Au contraire, l'amour entre humains consentants, et je parle bien ici de l'amour physique, est une forme élaborée et précieuse de ce qui fait notre humanité. En tout cas je le crois, sinon nous ne ferions pas l'amour autrement que ne le font les bêtes, c'est-à-dire rapidement et sans jamais se soucier du désir et du plaisir de l'autre. C'est-à-dire pour se reproduire, et puis “ta gueule si t'aimes pas c'est pareil, c'est la nature”. Nous ne nous serions jamais interrogés sur ce désir qui nous mobilise si complètement, nous n'aurions pas élaboré tous ces discours et tous ces arts à propos de ce désir et de ses aspects, des plus lumineux aux plus sombres, s'il ne s'agissait que de cela : obéir à la pulsion de l'un.

Je le sais, la sexualité peut être une joie pure et partagée, il faut pour cela qu'elle se fasse en suffisamment bonne intelligence entre les partenaires concernés. Et ce n'est pas si difficile que cela à comprendre ni à mettre en pratique. Il suffit après tout d'un peu d'éducation. Certes, cela demande de savoir parler, et de savoir écouter aussi, deux exercices pas toujours évidents, mais ce n'est pas non plus un effort inhumain à fournir, surtout quand la motivation est là. Et en matière de désir, elle est toujours là.

Arriver à cette entente, à cette confiance réciproque, dans le cadre des jeux amoureux entre adultes consentants, c'est arriver à des moments rares, précieux, vertigineux même. J'oserais presque parler de rencontre spirituelle entre deux âmes, par l'intermédiaire des corps unis. Mais le concept d'âme me dérange un peu : il faudrait plutôt parler de consciences en mouvement, peut-être ? Je suis peut-être naïf de parler ainsi, mais je sais ce j'ai ressenti et partagé dans mon intimité, et cette idée de “communion”, même fragile, même passagère, rend bien compte de ces moments si marquants.

Mon opinion, finalement, est que cette tribune du Monde est une infamie faite à l'humanité, celle des femmes comme celle des hommes. A celle des femmes parce qu'elle prétend leur inculquer que les offenses faites à leurs corps seraient des compliments qu'on leur ferait (“tu vaux ce que vaut ton corps au regard des hommes, ma chérie”). Et parce qu'elle transforme en chialeuses pathétiques celles qui se sont senties salies par de tels agissements. C'est un mépris incroyable de la part des signataires face aux violences faites aux femmes et aux traumatismes qu'elles impriment dans les consciences et dans les corps.
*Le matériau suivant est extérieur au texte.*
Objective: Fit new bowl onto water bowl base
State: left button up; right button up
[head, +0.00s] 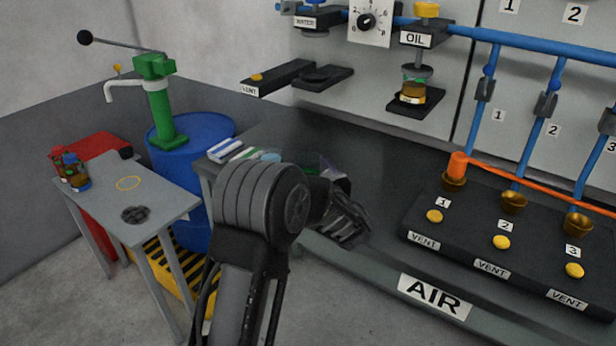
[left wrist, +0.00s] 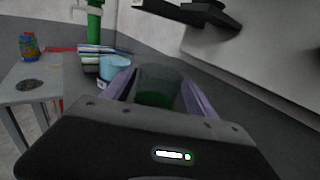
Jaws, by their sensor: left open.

Infâmie à l'humanité des hommes aussi, parce que cette tribune les caricature - ou plutôt, les essentialise - en bestiaux incapables de manifester leurs désirs autrement que par une certaine forme d'agression.

L'amour, la séduction, même la baise, c'est une forme de culture, qui n'implique pas la violence ni la dépossession du corps de l'autre. En tout cas, ça peut l'être, comme l'acte de manger n'est pas simplement l'acte de manger, mais un événement culturel en soi, quand on fait un minimum d'effort pour que ce moment de partage ne soit pas qu'un simple exercice de nutrition des corps où l'on viendrait chaparder la part de l'autre sans lui demander l'autorisation.

Quel dommage, quelle tristesse, que toutes ces femmes qui ont signé cette tribune semblent vouloir en rester à une conception si terne et barbare, une conception qui mélange allègrement séduction et harcèlement, comme s'il s'agissait d'une même chose.